## EXERCISE DESCRIPTION
Determine how many lines contain the string "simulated". Respond with that number and nothing more.
==================================================
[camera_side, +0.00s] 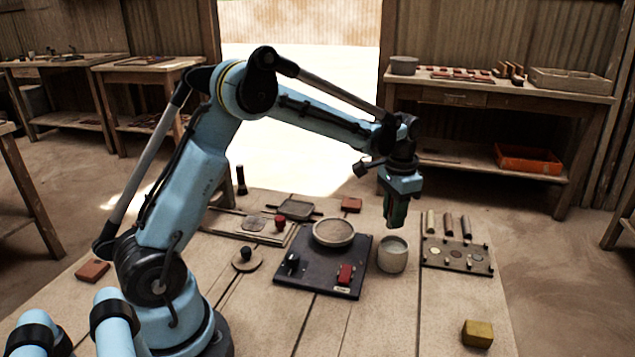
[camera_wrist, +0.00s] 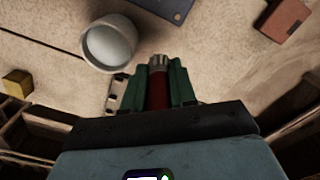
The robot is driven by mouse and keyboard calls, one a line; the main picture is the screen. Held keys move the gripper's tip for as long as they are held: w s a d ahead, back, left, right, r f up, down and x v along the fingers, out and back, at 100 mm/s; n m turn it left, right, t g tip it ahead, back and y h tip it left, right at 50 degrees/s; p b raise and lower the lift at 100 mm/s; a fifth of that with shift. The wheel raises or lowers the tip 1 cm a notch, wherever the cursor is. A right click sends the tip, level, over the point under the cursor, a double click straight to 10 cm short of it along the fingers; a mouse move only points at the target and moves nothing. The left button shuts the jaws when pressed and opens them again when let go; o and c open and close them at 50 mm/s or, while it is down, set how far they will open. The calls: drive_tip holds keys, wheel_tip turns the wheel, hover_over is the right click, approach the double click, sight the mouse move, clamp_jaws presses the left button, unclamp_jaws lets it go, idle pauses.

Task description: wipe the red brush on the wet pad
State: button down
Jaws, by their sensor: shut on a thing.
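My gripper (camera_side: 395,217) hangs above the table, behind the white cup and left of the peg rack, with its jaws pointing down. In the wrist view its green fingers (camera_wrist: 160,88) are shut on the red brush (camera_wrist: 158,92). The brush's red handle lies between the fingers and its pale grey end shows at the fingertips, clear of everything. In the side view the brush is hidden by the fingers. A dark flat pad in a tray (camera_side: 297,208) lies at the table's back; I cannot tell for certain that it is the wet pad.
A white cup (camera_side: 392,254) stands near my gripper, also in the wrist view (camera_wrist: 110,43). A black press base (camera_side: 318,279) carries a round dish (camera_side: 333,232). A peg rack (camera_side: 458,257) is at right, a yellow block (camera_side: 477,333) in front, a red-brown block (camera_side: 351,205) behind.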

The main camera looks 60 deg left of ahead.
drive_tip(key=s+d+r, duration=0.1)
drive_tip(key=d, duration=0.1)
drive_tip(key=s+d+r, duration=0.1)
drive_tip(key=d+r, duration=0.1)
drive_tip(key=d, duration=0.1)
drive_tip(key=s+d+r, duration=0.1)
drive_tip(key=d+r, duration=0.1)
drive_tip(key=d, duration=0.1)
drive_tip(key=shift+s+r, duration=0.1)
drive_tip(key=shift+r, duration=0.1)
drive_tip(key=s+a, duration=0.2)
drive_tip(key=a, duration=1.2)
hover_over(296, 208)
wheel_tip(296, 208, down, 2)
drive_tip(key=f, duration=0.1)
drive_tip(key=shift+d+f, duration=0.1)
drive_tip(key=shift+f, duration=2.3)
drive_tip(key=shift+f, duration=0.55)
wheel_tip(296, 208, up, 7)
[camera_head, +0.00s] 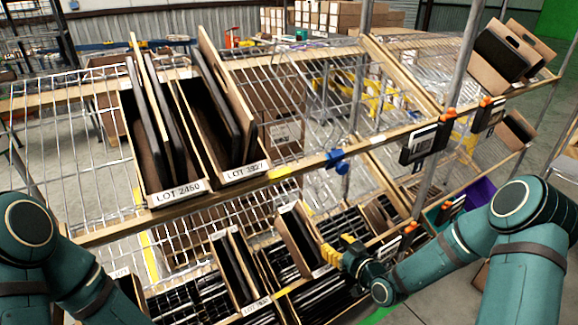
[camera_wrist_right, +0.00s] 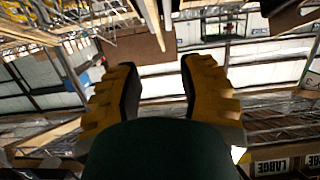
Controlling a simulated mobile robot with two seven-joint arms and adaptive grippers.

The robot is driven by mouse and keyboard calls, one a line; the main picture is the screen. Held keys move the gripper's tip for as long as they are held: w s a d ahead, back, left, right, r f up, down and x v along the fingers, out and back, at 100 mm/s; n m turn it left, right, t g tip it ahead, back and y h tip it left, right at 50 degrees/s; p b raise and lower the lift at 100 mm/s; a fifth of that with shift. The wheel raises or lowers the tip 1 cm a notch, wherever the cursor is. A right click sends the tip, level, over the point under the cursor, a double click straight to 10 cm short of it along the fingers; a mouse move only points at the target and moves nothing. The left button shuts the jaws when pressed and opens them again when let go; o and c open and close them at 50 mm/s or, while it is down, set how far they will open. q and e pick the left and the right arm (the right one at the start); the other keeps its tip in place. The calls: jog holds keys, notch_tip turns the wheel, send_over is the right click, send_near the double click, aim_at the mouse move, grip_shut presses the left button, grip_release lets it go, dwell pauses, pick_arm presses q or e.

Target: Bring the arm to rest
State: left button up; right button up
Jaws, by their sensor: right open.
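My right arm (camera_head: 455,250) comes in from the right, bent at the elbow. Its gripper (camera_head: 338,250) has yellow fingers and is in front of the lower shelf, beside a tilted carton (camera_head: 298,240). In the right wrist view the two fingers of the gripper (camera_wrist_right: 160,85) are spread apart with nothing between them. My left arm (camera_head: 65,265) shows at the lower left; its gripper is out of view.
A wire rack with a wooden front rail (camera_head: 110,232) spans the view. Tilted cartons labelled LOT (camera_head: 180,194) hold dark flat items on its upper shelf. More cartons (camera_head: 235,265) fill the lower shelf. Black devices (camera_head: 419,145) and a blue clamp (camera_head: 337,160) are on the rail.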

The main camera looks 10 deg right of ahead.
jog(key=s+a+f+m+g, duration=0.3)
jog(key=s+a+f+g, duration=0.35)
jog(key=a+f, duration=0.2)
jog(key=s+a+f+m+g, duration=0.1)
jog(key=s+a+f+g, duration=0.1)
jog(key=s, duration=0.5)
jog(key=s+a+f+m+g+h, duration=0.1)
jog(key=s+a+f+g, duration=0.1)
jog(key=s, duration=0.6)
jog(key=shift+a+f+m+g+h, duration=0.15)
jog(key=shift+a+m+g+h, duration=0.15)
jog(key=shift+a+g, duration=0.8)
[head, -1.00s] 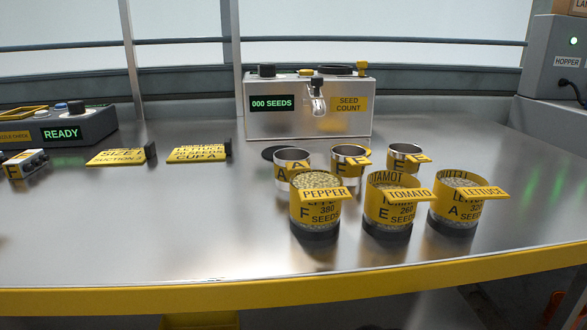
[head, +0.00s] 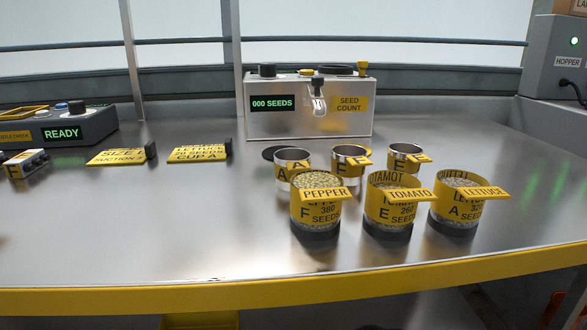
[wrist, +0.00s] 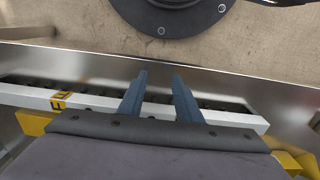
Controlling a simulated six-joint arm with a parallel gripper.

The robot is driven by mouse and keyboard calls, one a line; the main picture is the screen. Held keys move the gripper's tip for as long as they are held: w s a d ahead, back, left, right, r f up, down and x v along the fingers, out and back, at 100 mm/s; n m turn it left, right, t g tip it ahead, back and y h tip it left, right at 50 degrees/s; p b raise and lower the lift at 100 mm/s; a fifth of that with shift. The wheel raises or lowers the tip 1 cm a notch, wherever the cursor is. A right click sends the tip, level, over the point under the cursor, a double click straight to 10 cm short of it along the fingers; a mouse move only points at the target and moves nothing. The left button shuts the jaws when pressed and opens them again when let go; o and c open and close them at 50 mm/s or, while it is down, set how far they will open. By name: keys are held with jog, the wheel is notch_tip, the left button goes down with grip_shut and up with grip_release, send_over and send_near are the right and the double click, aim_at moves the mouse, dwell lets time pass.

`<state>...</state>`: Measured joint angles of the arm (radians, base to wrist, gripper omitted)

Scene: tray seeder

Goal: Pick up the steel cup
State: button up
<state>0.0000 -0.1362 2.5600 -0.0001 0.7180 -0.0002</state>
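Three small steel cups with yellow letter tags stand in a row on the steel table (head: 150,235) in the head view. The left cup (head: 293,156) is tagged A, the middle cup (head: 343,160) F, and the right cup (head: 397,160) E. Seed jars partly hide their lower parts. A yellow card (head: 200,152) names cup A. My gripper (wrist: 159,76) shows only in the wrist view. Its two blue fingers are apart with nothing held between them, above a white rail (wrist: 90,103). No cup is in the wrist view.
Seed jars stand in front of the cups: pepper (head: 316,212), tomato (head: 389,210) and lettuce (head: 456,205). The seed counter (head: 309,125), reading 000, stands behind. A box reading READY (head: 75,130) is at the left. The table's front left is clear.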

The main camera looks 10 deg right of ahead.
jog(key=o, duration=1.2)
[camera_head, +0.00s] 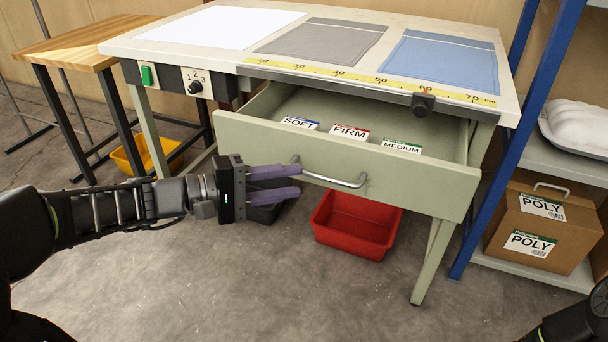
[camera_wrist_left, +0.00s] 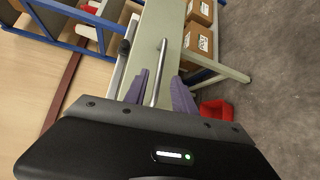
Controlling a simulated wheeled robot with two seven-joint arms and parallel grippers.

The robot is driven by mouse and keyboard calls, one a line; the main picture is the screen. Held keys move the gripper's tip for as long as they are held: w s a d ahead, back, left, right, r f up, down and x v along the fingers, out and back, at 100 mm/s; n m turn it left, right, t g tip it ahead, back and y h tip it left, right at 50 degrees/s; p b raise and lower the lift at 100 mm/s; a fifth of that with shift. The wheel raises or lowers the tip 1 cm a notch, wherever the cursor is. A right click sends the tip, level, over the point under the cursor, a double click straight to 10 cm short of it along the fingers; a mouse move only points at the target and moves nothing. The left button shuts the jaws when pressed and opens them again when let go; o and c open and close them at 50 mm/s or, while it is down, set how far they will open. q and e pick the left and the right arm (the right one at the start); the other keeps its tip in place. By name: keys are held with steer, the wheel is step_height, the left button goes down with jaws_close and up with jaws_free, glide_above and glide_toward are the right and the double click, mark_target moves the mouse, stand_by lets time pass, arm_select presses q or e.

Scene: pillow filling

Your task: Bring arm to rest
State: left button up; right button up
==================================================
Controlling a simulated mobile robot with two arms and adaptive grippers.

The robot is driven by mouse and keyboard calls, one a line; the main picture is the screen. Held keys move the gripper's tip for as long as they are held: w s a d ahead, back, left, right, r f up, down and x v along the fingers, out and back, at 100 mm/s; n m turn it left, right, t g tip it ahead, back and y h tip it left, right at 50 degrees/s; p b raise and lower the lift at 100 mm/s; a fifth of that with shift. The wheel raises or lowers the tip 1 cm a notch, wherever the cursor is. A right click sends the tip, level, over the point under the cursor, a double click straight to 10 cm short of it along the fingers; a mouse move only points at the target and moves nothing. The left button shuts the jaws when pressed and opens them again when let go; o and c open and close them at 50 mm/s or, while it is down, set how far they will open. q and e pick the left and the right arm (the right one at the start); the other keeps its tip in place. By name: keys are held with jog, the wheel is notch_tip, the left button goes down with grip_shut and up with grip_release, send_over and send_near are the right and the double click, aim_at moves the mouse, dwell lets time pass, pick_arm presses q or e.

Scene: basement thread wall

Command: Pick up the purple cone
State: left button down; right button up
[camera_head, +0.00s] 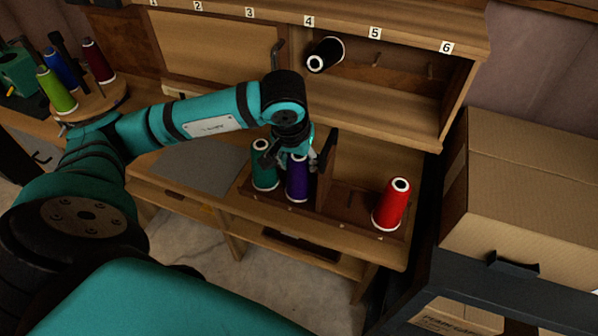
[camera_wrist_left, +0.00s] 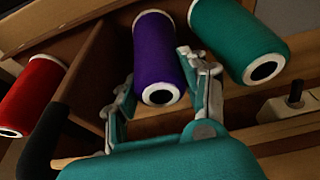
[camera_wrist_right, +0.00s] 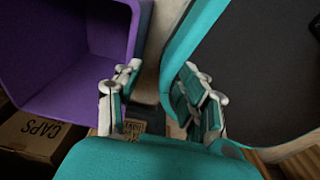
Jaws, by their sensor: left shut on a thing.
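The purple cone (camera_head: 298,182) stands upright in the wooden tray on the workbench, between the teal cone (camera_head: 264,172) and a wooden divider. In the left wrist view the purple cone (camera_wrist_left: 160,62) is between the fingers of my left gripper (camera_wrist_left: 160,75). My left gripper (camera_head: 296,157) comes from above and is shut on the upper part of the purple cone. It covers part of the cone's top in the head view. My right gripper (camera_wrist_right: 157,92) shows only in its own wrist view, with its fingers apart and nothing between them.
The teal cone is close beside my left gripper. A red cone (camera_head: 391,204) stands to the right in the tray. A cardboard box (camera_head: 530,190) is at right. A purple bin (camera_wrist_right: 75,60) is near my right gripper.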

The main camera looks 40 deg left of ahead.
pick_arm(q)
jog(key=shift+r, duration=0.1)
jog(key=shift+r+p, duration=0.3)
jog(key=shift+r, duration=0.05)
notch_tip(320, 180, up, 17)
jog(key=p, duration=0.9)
==================================================
## SOLUTION TO THIS EXERCISE
4